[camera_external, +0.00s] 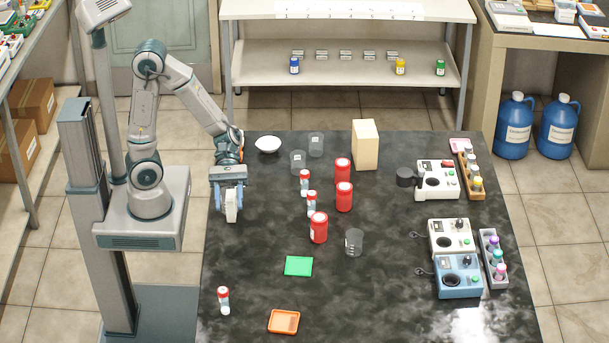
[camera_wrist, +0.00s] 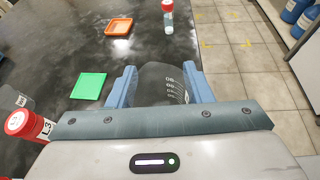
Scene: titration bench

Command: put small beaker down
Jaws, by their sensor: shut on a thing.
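The small beaker (camera_wrist: 163,86), clear with white graduation marks, is between the two blue fingers of my gripper (camera_wrist: 160,70) in the wrist view. The fingers are shut on its sides, and its lower part is hidden by the gripper body. In the external view my gripper (camera_external: 231,205) points down by the left edge of the dark table (camera_external: 370,305). The held beaker is hard to make out there, and I cannot tell its height above the table.
A green mat (camera_external: 298,266), an orange tray (camera_external: 284,321) and a red-capped vial (camera_external: 223,300) lie toward the front. Red jars (camera_external: 318,228), vials and glass beakers (camera_external: 354,243) stand right of my gripper. A white bowl (camera_external: 268,144) is behind. The front-left table is mostly clear.

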◇ ◇ ◇

■ **GOAL**
Go back to the data above and please quote exactly, and only, the lines from the line with "Command: put small beaker down" through its last line.

■ **CORRECT OUTPUT**
Command: put small beaker down
Jaws, by their sensor: shut on a thing.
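The small beaker (camera_wrist: 163,86), clear with white graduation marks, is between the two blue fingers of my gripper (camera_wrist: 160,70) in the wrist view. The fingers are shut on its sides, and its lower part is hidden by the gripper body. In the external view my gripper (camera_external: 231,205) points down by the left edge of the dark table (camera_external: 370,305). The held beaker is hard to make out there, and I cannot tell its height above the table.
A green mat (camera_external: 298,266), an orange tray (camera_external: 284,321) and a red-capped vial (camera_external: 223,300) lie toward the front. Red jars (camera_external: 318,228), vials and glass beakers (camera_external: 354,243) stand right of my gripper. A white bowl (camera_external: 268,144) is behind. The front-left table is mostly clear.

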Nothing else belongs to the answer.